Data lines =>
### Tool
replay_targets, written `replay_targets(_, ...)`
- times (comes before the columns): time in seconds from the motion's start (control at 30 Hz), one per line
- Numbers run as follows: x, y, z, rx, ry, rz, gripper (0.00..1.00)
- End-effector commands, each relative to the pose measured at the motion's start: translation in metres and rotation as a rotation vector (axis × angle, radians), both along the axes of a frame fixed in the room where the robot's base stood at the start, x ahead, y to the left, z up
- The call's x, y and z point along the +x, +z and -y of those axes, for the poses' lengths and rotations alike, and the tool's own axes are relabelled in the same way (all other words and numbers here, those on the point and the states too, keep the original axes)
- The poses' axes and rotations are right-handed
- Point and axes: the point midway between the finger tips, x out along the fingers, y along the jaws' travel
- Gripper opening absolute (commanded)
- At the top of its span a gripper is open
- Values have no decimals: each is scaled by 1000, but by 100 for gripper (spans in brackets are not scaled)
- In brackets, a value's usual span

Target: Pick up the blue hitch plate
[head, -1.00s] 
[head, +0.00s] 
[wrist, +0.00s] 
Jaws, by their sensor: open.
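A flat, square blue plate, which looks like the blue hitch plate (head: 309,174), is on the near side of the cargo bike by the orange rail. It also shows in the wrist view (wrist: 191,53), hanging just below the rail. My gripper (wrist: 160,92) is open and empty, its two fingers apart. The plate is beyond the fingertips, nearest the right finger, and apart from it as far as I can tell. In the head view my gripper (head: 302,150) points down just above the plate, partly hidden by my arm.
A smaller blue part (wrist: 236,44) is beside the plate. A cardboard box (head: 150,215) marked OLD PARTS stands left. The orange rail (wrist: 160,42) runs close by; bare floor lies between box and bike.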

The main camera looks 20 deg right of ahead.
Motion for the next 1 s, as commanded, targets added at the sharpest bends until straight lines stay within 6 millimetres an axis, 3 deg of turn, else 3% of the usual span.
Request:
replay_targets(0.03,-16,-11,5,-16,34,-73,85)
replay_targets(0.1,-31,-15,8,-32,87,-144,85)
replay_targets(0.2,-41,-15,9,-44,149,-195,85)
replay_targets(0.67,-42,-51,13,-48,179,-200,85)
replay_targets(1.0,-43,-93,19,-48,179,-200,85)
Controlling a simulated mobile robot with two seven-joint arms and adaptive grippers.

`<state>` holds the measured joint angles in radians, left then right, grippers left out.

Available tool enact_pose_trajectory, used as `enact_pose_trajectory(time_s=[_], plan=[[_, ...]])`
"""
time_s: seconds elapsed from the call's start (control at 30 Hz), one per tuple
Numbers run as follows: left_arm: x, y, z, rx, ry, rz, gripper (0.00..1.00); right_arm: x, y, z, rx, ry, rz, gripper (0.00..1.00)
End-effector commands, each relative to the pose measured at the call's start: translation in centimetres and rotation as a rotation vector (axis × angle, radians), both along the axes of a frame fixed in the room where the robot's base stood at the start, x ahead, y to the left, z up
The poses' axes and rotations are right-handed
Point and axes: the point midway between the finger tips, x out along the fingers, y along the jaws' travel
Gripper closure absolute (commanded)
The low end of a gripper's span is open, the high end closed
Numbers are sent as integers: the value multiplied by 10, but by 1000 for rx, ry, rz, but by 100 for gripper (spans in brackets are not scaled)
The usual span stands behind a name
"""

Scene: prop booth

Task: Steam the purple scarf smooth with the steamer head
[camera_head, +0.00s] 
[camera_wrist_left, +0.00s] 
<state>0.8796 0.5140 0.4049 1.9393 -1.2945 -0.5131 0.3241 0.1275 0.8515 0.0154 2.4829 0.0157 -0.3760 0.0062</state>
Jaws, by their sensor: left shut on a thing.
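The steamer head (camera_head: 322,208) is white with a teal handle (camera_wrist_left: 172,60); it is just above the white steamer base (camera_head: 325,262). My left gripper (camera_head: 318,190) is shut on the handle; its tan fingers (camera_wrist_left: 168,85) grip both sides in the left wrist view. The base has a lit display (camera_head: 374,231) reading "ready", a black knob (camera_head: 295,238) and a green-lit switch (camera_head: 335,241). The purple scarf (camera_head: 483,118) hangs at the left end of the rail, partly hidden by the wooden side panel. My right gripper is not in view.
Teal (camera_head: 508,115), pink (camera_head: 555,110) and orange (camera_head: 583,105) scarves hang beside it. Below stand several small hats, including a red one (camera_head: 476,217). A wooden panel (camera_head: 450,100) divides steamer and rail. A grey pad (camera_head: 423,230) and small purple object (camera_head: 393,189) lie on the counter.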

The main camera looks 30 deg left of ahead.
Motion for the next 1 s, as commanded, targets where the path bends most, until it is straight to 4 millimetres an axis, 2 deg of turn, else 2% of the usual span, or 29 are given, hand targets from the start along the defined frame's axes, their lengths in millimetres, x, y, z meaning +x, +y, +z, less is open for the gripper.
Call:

Work required => Copy all the records above precisely.

Finished answer =>
### Tool
replay_targets, written `replay_targets(_, ...)`
- times (comes before the columns): time in seconds from the motion's start (control at 30 Hz), one per line
- Numbers run as follows: x, y, z, rx, ry, rz, gripper (0.00..1.00)
- End-effector commands, each relative to the pose measured at the motion's start: translation in metres and rotation as a rotation vector (axis × angle, radians), both along the axes of a frame fixed in the room where the robot's base stood at the start, x ahead, y to the left, z up
- The call's x, y and z point along the +x, +z and -y of those axes, for the poses' lengths and rotations alike, and the tool's own axes are relabelled in the same way (all other words and numbers here, those on the point and the states too, keep the original axes)
- The poses' axes and rotations are right-handed
- Point and axes: the point midway between the finger tips, x out along the fingers, y along the jaws' travel
- Gripper opening absolute (commanded)
- At the top of its span a gripper is open
- Values have no decimals: each is scaled by 1000, but by 100 for gripper (spans in brackets are not scaled)
- In brackets, a value's usual span

Target: Pick up the blue hitch plate
[head, -1.00s] 
[head, +0.00s] 
[wrist, +0.00s] 
Jaws, by their sensor: open.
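A flat, square blue plate, which looks like the blue hitch plate (head: 309,174), is on the near side of the cargo bike by the orange rail. It also shows in the wrist view (wrist: 191,53), hanging just below the rail. My gripper (wrist: 160,92) is open and empty, its two fingers apart. The plate is beyond the fingertips, nearest the right finger, and apart from it as far as I can tell. In the head view my gripper (head: 302,150) points down just above the plate, partly hidden by my arm.
A smaller blue part (wrist: 236,44) is beside the plate. A cardboard box (head: 150,215) marked OLD PARTS stands left. The orange rail (wrist: 160,42) runs close by; bare floor lies between box and bike.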

The main camera looks 20 deg right of ahead.
Motion for the next 1 s, as commanded, targets added at the sharpest bends until straight lines stay within 6 millimetres an axis, 3 deg of turn, else 3% of the usual span.
Request:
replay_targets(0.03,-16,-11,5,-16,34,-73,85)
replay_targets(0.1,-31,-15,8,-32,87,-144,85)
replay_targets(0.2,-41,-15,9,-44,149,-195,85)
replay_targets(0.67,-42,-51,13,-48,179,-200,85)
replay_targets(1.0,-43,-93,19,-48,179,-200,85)
Controlling a simulated mobile robot with two seven-joint arms and adaptive grippers.

`<state>` holds the measured joint angles in radians, left then right, grippers left out.

Available tool enact_pose_trajectory, used as `enact_pose_trajectory(time_s=[_], plan=[[_, ...]])`
"""
time_s: seconds elapsed from the call's start (control at 30 Hz), one per tuple
Numbers run as follows: left_arm: x, y, z, rx, ry, rz, gripper (0.00..1.00); right_arm: x, y, z, rx, ry, rz, gripper (0.00..1.00)
End-effector commands, each relative to the pose measured at the call's start: translation in centimetres and rotation as a rotation vector (axis × angle, radians), both along the axes of a frame fixed in the room where the robot's base stood at the start, x ahead, y to the left, z up
The poses' axes and rotations are right-handed
Point and axes: the point midway between the finger tips, x out along the fingers, y along the jaws' travel
Gripper closure absolute (commanded)
The low end of a gripper's span is open, the high end closed
Numbers are sent as integers: the value multiplied by 10, but by 1000 for rx, ry, rz, but by 100 for gripper (spans in brackets are not scaled)
The usual span stands behind a name
"""

Scene: prop booth

Task: Steam the purple scarf smooth with the steamer head
[camera_head, +0.00s] 
[camera_wrist_left, +0.00s] 
<state>0.8796 0.5140 0.4049 1.9393 -1.2945 -0.5131 0.3241 0.1275 0.8515 0.0154 2.4829 0.0157 -0.3760 0.0062</state>
Jaws, by their sensor: left shut on a thing.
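The steamer head (camera_head: 322,208) is white with a teal handle (camera_wrist_left: 172,60); it is just above the white steamer base (camera_head: 325,262). My left gripper (camera_head: 318,190) is shut on the handle; its tan fingers (camera_wrist_left: 168,85) grip both sides in the left wrist view. The base has a lit display (camera_head: 374,231) reading "ready", a black knob (camera_head: 295,238) and a green-lit switch (camera_head: 335,241). The purple scarf (camera_head: 483,118) hangs at the left end of the rail, partly hidden by the wooden side panel. My right gripper is not in view.
Teal (camera_head: 508,115), pink (camera_head: 555,110) and orange (camera_head: 583,105) scarves hang beside it. Below stand several small hats, including a red one (camera_head: 476,217). A wooden panel (camera_head: 450,100) divides steamer and rail. A grey pad (camera_head: 423,230) and small purple object (camera_head: 393,189) lie on the counter.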

The main camera looks 30 deg left of ahead.
Motion for the next 1 s, as commanded, targets where the path bends most, until it is straight to 4 millimetres an axis, 2 deg of turn, else 2% of the usual span, or 29 are given, hand targets from the start along the defined frame's axes, their lengths in millimetres, x, y, z meaning +x, +y, +z, less is open for the gripper.
Call:

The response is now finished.